Trade and Product Compliance
Online platforms have increasingly become critical extensions of brand experience, as well as supplementary sales channels or marketplaces. In both cases, multijurisdictional customs, trade and regulatory considerations arise from the platform-based provision of goods and services across provincial and international borders.
In the world of web-based marketplaces and supplier relationships, the ability to track and retain visibility into supply chains can be challenging, and increased scrutiny of sourcing practices underscores the importance of diligent supply chain oversight. This scrutiny is coming not only from investors and stakeholders, but from regulators as well. The Federal government’s proposed Modern Slavery Act is but one example of a legislative instrument that will require proactive review of supply chain integrity. Once passed, importers will be obligated to ensure the products they import into Canada have not been manufactured using child or forced labour. Specifically, the Modern Slavery Act would, if implemented, solidify Canada’s international commitment to combat modern slavery by imposing supply chain obligations on certain businesses that rely on human labour in the production of their goods. Given the broad application of the Modern Slavery Act – which will apply to any entity that imports goods manufactured outside of Canada – platform operators and sellers alike will need to consider instituting appropriate compliance auditing mechanisms and contractual commitments.
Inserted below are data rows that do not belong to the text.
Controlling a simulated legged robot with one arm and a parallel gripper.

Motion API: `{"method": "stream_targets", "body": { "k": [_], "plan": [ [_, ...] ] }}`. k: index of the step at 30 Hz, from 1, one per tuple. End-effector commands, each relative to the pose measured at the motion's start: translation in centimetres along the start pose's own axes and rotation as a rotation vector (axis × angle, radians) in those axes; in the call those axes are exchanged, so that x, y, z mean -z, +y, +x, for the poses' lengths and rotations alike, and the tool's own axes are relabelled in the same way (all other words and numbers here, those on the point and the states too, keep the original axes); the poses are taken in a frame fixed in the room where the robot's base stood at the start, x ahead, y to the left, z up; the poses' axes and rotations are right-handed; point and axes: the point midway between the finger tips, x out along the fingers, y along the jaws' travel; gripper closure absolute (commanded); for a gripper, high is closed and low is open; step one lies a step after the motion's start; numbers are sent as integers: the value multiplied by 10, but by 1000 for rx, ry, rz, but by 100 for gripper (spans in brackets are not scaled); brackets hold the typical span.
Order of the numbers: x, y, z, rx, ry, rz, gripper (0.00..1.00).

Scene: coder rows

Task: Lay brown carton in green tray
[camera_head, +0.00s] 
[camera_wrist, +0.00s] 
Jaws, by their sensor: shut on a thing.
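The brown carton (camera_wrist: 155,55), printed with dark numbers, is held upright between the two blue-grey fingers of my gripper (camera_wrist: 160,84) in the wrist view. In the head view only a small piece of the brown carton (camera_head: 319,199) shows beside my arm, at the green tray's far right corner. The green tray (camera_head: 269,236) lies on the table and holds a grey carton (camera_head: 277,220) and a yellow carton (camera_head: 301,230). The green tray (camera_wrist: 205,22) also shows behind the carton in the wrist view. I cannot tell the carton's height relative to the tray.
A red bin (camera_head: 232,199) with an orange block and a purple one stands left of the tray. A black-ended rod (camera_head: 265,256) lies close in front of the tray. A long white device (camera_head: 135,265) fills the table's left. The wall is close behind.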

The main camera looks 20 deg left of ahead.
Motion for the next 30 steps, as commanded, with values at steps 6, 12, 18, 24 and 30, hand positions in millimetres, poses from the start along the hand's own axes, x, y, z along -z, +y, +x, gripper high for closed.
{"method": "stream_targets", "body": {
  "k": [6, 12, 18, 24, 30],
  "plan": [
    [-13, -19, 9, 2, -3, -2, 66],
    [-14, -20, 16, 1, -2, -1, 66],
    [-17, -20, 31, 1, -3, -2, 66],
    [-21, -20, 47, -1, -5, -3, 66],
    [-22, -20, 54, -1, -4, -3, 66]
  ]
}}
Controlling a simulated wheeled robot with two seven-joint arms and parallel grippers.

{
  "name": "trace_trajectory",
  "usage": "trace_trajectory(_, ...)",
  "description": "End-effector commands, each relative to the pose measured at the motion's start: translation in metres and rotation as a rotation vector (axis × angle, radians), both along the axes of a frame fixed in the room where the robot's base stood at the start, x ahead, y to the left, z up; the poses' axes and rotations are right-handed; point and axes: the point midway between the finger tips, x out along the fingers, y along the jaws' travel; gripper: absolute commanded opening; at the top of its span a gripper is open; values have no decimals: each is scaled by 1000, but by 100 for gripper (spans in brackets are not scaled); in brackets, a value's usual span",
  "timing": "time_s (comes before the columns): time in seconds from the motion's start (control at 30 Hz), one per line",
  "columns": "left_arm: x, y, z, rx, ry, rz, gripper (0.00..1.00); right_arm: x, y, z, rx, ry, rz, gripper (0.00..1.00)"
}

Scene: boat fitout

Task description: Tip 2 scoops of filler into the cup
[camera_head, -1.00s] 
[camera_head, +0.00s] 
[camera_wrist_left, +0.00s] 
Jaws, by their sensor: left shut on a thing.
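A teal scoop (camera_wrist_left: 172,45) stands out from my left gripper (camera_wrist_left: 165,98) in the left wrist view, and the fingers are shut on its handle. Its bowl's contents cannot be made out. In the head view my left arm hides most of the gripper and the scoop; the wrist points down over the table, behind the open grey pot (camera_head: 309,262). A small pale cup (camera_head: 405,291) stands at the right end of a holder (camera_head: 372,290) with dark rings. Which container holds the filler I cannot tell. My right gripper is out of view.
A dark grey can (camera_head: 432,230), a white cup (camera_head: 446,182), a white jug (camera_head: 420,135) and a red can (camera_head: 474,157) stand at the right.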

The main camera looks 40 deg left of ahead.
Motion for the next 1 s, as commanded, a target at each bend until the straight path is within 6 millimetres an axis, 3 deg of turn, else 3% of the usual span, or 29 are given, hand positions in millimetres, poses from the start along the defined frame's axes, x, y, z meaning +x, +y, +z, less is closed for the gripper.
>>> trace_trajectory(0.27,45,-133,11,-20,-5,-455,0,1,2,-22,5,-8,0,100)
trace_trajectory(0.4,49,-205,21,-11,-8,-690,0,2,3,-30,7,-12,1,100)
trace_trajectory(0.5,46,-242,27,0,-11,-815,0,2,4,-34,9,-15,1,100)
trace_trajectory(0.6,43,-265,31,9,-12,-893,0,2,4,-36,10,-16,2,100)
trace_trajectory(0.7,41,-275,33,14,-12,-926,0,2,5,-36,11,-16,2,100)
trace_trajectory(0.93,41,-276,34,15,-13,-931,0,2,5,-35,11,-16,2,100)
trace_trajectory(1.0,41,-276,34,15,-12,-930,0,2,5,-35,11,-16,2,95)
As both consumers and sellers double down on platforms and marketplaces, jurisdictional borders blur – potentially obscuring opportunities to leverage preferential trading terms, and giving rise to increased product compliance exposure. Amidst the web of relationships that platforms can give rise to, identification of the importer of record (and the attendant compliance obligations) sometimes gets lost in the shuffle. The latent financial exposure associated with a historical failure to pay appropriate import duties, for instance, can be a scary prospect. Given that trade, customs and product regulatory compliance all have implications for the importer of record, this role is a central one within the broader platform structure. Understanding the significance of the importer of record, reflecting it in platform agreements, and adequate disclosure if customers are to be the importers of the products they purchase on a platform or marketplace, are critical.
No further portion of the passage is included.